Pourquoi Ésaïe 53 était-il si mal compris ? (John MacArthur)

En considérant uniquement Ésaïe 53, la façon dont le Messie devait souffrir
n’était pas toujours évidente. En fait, cette référence et d’autres de l’Ancien Testament à la souffrance et au rejet du Messie ont semblé mystérieuses
(et contraires aux attentes messianiques habituelles) jusqu’à ce que
Christ ouvre l’esprit de ses disciples afin qu’ils comprennent les Écritures
(Lu 24.45). Personne ne savait vraiment comment interpréter ces passages.
Au fil des siècles qui ont précédé la venue de Christ, il semble qu’Ésaïe 53
se soit plus ou moins estompé de la conscience juive collective, éclipsé par
les promesses triomphantes du royaume.

Un autre facteur spirituel majeur a contribué au manque de compréhension répandu par rapport à Ésaïe 53. La plupart des juifs n’éprouvaient simplement pas le besoin d’avoir un sauveur portant le péché. Du temps d’Ésaïe, même le peuple de Juda, qui ne suivait plus Dieu, n’était pas convaincu d’avoir besoin d’un tel Rédempteur. ll s’attendait plutôt à une puissante figure politique. Il voulait un messie victorieux qui vengerait le peuple juif, libérerait la nation de ses oppresseurs humains et élèverait Israël pour lui donner une suprématie politique et militaire sur le plan mondial. Ces attentes, qui ont persisté pendant des siècles, étaient toujours celles qui prédominaient du temps de Jésus. Ainsi, l’idée d’un sauveur souffrant et rejeté ne correspondait pas à ce scénario.

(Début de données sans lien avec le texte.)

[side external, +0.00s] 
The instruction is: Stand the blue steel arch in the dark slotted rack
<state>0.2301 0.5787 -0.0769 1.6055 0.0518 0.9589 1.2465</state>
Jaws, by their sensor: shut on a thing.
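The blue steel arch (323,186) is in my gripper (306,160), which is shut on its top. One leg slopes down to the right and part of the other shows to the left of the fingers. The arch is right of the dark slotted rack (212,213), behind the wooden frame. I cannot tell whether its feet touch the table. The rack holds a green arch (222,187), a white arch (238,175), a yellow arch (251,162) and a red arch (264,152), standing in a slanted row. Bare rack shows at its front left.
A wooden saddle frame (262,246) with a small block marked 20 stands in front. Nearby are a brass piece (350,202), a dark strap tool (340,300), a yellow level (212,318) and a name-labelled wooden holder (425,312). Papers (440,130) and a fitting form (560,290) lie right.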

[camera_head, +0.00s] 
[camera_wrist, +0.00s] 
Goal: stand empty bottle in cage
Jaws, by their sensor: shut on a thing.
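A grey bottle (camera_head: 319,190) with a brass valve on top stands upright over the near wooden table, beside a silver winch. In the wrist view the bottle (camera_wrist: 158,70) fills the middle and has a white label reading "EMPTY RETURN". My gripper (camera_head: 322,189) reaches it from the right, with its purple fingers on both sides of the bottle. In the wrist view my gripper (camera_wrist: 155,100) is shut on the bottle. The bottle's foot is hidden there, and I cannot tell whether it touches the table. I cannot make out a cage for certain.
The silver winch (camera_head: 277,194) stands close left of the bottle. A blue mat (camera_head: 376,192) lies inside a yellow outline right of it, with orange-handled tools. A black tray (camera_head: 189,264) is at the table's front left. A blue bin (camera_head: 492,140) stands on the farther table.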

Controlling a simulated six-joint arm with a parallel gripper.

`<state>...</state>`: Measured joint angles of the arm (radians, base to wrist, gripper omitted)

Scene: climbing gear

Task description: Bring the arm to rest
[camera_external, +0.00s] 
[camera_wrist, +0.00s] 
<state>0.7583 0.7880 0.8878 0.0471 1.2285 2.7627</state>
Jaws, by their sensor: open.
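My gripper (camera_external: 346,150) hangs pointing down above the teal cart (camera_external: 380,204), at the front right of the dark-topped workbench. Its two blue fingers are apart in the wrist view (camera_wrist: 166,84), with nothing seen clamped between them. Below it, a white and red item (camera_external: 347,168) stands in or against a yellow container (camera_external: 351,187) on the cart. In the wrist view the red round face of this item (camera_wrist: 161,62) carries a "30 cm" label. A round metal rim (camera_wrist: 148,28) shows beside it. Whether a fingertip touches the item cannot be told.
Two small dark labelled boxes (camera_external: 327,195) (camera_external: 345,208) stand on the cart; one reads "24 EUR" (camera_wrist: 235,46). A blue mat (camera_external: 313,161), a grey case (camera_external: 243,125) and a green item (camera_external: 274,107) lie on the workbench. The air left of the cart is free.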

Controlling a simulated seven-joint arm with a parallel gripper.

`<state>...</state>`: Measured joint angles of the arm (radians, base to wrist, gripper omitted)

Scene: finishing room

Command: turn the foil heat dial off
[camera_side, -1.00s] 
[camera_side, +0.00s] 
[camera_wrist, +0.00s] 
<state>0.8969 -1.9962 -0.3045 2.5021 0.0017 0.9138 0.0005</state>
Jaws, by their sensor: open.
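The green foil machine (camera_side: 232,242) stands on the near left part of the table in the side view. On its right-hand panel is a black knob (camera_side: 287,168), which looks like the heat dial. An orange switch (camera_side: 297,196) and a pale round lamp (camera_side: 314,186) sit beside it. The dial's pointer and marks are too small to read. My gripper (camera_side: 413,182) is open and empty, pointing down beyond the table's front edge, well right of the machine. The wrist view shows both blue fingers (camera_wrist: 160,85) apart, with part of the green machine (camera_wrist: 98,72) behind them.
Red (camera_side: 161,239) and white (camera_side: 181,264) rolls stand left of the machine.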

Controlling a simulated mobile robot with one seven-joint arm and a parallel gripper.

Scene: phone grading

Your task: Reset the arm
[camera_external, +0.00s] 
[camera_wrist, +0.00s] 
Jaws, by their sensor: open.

Les confessions répétées de culpabilité nationale et personnelle n’y correspondaient pas non plus : « nos péchés . . . nos iniquités . . . l’iniquité de nous tous » (És 53.5,6). À l’évidence, ces paroles condamnent la nation collectivement et chaque individu en particulier. Leur vérité s’applique, bien sûr, autant aux juifs qu’aux païens (Ro 3.9‑12). Dans son état naturel et charnel, chaque humain est déchu, esclave du péché, éloigné de Dieu et perdu. « Nous étions tous errants comme des brebis » (És 53.6). Abandonnés à nous-mêmes, sans Sauveur, nous serions tous damnés. Cependant, cette vérité est particulièrement difficile à admettre pour ceux dont le but ultime est de se justifier eux-mêmes en obéissant aux menus détails de la loi divine (Ro 10.3).

Après la captivité et le retour d’exil de multitudes, le peuple juif n’est jamais retombé dans le type d’idolâtrie dépravée et généralisée qui caractérisait les règnes d’Achaz et de Manassé. En effet, les juifs sont revenus de captivité avec une nouvelle dévotion envers la loi. On pourrait dire que le principal point distinctif du judaïsme après l’Exil a été l’accent sans précédent mis sur la stricte obéissance à la loi, en prêtant une attention particulière aux caractéristiques externes et cérémoniales de cette loi, par exemple, les lois alimentaires, la tenue, les purifications rituelles et les symboles de piété visibles comme les phylactères et les franges portées sur les vêtements (Mt 23.5).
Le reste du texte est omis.